Ce qui me fait le plus peur, quand je serais extrait, c’est d’être jugé et de prendre une peine qui va me faire péter les plombs et de ne pas m’en sortir par rapport à la société.

Avoir peur, c’est aussi d’être en cellule par exemple, de me sentir seul.

J’ai aussi peur d’être dehors tout le soir et qu’il y ait quelqu’un qui vienne m’embrouiller et que ça parte très loin.

*

La justice, c’est quelque chose par rapport à la prison et encore beaucoup de choses, c’est-à-dire les dommages et intérêts pour les victimes.

La justice, c’est aussi quelque chose, quand on fait une bêtise, on doit obligatoirement la payer un jour ou l’autre, la preuve je suis ici.

La justice c’est quelque chose que tu dois payer, c’est soit de l’argent soit de la prison. La prison c’est un endroit où te réinsères dans la société, pour que quand tu sors, tu sois rétabli dans la société.

La chance, je me souviens que la justice m’avait donné plusieurs chances avant, parce que j’étais encore à l’école ou en formation.
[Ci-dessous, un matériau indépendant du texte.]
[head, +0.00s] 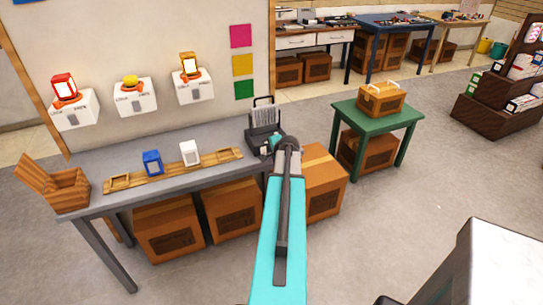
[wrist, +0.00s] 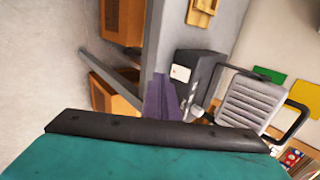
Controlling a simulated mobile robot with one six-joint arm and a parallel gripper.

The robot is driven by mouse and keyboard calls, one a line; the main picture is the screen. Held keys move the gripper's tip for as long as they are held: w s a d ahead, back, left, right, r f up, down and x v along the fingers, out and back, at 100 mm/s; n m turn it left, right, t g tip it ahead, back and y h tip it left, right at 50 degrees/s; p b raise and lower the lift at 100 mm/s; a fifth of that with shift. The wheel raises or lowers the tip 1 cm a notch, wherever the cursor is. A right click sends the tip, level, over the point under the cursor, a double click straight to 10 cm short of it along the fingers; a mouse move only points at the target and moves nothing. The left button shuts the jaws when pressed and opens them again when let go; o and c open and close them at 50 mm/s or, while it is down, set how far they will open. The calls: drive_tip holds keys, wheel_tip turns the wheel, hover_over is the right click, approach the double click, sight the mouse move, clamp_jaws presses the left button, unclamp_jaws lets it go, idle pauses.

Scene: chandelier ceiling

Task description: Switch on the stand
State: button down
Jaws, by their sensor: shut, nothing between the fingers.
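A dark device with an upright ribbed grey panel and a black handle, apparently the stand (head: 264,135), is at the right end of the grey workbench (head: 100,160). The wrist view shows its dark box-shaped base (wrist: 200,75), with a small white switch-like part (wrist: 180,73) on one face. I cannot tell the switch's position. My gripper (head: 272,146) is shut and empty, close in front of the base. A purple-grey finger part shows beside the base in the wrist view (wrist: 162,98). I cannot tell whether it touches the device. My arm hides part of the bench corner.
A blue block (head: 152,163) and a white block (head: 190,154) sit on a wooden rail. A wooden box (head: 67,190) is at the bench's left. Three lamp boxes (head: 135,97) are on the wall. Cardboard boxes (head: 168,230) stand below. A green table (head: 380,115) is to the right.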

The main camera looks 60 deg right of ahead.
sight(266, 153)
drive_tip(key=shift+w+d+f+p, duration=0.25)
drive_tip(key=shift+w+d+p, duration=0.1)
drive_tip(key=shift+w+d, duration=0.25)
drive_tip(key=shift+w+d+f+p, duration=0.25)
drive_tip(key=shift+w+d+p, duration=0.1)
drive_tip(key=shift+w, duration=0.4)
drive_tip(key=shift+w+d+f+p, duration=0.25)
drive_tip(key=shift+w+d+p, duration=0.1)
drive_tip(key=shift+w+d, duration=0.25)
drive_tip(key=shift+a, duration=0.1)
Mais des fois, je pense que la justice exagère, parce que des fois, elle a tort.

*

Pourquoi la vengeance ?

Si on doit se venger, c’est pour quelque chose de grave, se venger sur quelqu’un, si on t’a balance et si t’as fait de la prison, c’est de savoir si tu te vengeras ou pas.

*

Je suis fait comme un rat. Je suis un fugitif et je sais que ma fin est proche.

Alors je ferai les cinq prières de l’Islam,

je ferai mes adieux à mes amis,

je dirai adieu à ma famille,

à ma femme si j’en ai une.

*

HAKIM (16 ans)

On voit un homme dans la rue, nous on est cinq.

L’un de nous commence à aller le voir et commence à le frapper.

Trois autres le rejoignent et s’y mettent aussi.

Une fois qu’il est KO on le monte chez lui et on le met sur le canapé.

On retourne toutes les pièces de la maison, on ne trouve rien. Alors on va le voir pour qu’il nous dise tout. Il ne veut rien dire.